■ **Supplied information**

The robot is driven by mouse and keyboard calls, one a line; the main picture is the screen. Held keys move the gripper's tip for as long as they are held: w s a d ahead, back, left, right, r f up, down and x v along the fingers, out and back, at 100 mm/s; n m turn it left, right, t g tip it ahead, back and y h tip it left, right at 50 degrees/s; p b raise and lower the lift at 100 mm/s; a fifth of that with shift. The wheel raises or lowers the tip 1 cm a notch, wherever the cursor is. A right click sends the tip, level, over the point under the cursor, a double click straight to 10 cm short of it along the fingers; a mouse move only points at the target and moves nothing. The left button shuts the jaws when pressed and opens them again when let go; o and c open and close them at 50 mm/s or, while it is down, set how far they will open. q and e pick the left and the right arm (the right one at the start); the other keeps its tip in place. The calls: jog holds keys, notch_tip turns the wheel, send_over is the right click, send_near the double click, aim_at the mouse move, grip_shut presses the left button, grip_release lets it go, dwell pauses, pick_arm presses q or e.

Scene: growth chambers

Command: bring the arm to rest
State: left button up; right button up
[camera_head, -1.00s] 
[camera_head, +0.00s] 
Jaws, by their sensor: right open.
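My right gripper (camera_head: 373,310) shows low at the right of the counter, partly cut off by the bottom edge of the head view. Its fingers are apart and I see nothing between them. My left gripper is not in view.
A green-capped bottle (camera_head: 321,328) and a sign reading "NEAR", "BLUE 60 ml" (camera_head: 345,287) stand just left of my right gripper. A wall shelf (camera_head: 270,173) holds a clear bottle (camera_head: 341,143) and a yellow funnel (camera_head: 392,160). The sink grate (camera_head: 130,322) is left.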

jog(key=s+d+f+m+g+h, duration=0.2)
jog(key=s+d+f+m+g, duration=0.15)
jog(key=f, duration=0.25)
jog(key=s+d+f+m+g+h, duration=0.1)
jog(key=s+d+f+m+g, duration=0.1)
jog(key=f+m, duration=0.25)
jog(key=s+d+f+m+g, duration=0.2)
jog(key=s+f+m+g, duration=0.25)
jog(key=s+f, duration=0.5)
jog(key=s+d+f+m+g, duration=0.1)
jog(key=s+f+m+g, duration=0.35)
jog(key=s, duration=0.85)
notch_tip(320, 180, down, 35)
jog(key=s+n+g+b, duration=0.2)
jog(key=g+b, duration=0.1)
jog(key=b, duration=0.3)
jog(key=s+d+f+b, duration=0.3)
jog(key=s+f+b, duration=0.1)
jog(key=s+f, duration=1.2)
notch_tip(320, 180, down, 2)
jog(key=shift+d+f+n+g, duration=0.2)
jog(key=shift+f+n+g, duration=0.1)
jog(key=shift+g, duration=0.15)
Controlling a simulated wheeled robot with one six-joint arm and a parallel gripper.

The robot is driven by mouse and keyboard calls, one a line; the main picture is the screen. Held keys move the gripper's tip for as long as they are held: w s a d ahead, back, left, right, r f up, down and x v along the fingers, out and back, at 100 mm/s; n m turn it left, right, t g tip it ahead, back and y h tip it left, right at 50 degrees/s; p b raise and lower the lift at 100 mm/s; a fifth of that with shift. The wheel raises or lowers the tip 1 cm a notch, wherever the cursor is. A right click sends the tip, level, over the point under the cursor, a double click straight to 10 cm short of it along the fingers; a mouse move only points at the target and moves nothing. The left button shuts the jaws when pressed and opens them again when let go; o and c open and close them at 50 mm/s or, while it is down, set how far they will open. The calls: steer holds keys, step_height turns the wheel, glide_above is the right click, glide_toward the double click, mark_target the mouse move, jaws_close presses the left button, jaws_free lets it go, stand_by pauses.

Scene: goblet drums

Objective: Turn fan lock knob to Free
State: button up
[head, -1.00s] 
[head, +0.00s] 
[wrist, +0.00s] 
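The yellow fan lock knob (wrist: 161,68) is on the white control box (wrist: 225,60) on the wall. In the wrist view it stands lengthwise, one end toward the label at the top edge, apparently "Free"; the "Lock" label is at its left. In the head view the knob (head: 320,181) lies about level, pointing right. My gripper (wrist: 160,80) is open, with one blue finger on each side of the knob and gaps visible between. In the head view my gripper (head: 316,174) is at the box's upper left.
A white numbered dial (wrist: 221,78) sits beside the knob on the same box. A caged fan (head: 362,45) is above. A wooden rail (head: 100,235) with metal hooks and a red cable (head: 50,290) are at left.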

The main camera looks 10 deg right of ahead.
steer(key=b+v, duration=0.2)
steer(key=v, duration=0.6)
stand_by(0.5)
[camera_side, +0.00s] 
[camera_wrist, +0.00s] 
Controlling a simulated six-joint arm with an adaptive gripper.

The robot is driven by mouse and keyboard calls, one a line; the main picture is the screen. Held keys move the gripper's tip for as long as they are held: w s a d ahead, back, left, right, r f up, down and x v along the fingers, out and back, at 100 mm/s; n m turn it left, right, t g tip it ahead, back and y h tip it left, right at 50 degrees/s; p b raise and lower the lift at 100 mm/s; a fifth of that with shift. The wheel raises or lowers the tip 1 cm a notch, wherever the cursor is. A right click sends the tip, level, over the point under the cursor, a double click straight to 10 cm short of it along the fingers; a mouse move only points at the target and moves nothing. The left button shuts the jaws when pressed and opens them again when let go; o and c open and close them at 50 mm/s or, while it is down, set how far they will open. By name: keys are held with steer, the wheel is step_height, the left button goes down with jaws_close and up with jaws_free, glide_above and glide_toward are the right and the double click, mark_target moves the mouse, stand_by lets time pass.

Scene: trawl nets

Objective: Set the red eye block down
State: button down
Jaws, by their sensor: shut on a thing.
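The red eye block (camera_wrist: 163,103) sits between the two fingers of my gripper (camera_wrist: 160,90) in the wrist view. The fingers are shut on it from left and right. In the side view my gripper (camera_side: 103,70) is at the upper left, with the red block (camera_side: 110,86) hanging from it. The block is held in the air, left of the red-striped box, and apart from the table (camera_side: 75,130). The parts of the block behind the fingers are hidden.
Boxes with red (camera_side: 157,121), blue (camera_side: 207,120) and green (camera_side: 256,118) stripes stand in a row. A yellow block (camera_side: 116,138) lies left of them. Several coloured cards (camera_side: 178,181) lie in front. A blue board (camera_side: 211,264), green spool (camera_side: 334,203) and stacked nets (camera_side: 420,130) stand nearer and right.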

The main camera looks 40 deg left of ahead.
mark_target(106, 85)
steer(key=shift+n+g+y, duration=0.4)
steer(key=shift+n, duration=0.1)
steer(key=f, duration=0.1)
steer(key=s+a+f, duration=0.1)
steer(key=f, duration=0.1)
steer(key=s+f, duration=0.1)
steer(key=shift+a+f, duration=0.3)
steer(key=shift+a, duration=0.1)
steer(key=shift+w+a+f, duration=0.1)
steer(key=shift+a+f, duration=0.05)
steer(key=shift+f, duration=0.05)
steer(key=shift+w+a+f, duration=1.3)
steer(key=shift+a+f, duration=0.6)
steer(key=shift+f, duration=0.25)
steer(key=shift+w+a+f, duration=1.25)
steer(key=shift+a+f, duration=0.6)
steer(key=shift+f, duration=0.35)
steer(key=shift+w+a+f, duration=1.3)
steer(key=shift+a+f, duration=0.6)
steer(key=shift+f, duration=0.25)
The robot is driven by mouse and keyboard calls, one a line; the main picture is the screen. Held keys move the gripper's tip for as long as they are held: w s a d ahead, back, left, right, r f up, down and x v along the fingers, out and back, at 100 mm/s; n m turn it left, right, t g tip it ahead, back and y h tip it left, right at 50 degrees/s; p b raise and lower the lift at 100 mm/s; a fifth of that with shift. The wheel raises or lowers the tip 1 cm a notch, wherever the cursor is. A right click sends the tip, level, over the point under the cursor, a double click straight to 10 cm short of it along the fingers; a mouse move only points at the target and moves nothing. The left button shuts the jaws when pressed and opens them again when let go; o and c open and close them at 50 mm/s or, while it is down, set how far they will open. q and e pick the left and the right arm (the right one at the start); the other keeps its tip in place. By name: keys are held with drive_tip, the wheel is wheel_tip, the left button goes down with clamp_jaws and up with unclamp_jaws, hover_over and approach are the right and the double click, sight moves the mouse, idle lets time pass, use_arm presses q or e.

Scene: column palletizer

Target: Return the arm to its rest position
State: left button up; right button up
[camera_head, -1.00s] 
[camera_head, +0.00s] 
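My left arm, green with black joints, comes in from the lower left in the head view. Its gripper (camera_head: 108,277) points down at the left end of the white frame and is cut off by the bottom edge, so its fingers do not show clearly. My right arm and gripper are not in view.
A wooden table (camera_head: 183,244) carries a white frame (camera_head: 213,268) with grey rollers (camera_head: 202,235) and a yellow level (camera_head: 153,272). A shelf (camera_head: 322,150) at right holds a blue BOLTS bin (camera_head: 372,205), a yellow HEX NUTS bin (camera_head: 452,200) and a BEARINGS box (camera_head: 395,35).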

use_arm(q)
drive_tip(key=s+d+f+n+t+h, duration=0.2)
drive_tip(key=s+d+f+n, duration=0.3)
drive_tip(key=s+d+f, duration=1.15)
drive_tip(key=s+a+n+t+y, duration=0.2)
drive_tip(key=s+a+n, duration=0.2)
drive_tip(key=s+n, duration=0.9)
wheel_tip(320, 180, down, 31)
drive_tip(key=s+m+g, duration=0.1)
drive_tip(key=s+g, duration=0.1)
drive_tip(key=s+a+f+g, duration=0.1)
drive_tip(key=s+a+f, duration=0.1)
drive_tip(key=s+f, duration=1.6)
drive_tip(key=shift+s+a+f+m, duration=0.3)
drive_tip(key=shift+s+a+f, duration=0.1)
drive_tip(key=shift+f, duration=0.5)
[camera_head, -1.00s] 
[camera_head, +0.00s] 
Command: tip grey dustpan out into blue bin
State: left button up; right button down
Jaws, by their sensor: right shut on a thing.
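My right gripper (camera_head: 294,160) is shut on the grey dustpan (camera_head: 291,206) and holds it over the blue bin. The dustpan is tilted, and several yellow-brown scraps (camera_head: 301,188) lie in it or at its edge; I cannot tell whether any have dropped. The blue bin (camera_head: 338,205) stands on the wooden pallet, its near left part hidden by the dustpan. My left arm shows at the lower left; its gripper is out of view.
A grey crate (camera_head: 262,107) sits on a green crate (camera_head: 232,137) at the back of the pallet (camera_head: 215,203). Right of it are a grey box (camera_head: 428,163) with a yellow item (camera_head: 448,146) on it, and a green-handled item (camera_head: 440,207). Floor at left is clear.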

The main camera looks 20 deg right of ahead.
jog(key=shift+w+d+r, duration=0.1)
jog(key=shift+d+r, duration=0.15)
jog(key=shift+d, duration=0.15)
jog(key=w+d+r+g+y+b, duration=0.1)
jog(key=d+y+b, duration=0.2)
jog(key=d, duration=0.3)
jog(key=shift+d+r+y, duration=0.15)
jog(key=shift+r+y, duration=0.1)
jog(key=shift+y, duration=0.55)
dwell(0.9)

■ **Exercise**
Copy each line of the listing in which the word "rest" can be found.

■ **The output**
Command: bring the arm to rest
Target: Return the arm to its rest position

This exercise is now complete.